But no-one can write Darcy like Austen, and it seems like anyone who tries just ends up falling about a mile short. This book was set after the end of Pride and Prejudice; Darcy and Elizabeth are newly married and are in wedded bliss. But then something happens to throw their relationship off course and it’s supposed to look like it could be the end for this poor couple.
But Darcy and Elizabeth are probably the most in love couple in all of literature, so I highly doubt that a ‘temptation’ like in this book would hurt them this badly. And let’s be honest, without giving away any spoilers, the story doesn’t really contain any ‘temptations’, it’s more confusion than anything.

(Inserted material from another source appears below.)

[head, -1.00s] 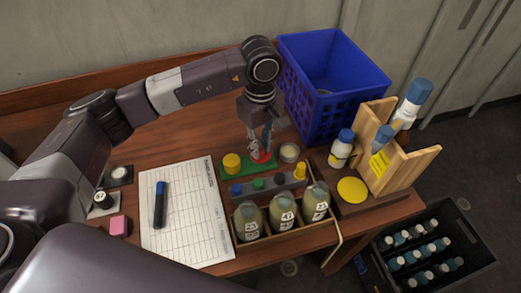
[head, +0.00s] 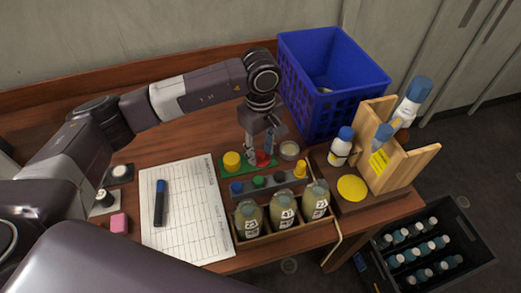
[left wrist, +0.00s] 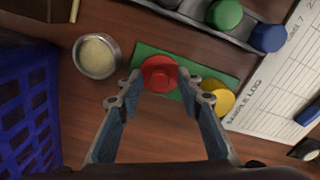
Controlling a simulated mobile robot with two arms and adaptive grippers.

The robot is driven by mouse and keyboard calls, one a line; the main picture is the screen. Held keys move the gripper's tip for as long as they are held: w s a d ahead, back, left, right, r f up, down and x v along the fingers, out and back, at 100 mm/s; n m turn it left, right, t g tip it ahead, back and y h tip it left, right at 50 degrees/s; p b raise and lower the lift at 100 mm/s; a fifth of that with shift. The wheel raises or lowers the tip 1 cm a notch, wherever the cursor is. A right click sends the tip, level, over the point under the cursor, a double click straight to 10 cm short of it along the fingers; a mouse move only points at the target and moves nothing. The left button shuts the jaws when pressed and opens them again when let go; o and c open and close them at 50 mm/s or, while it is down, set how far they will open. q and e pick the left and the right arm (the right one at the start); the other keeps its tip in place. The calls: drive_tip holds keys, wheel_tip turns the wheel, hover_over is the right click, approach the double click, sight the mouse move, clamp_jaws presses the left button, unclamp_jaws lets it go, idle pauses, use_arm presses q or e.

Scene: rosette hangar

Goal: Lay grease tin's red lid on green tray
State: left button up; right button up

In Pride and Prejudice, Austen has a way of showing their love in a subtle yet dramatic way. She doesn’t ram it down your throat, but you know that their love is the most powerful kind. But Jeffers has decided that Darcy and Elizabeth should be telling each other how much they are in love every other paragraph, and rather than being sweet, it’s just annoying and unnecessary. After 100+ pages of constant declarations of love, I just wanted to scream at the author to get a grip!!
One thing I did like about the book was the way that Georgiana and Kitty were included more and we got to explore their relationships and see them growing up to become lovely young women, but again, even that was a little over the top and a little too ‘perfect’.
And don’t get me started at the attempts to make the book a little bit racy. It seems like since 50 Shades of Grey, there’s not a single women’s fiction book which is purely romance, it always has to try and work its way down the erotic line too. Frankly, I don’t want to read those kind of scenes from Elizabeth and Darcy, it would have been enough to have the romance without all that. I certainly can’t imagine Austen would have ever written anything like that if she’d written a sequel to P&P.
So overall, I was let down by the book in general, although I shouldn’t have gone in with so high hopes – after all, nothing is going to live up to Austen. The length of the book was an issue for me too. At over 500 pages, it just seemed to drag on, and towards the end it seemed like the author was just thinking of bits to add on so she could get more in. I think the book could have been shortened down to about 300 pages without really losing anything important.
I think I’ll stay away from any other Austen-esque novels for a little while, and hopefully the next one I read won’t be as disappointing as this!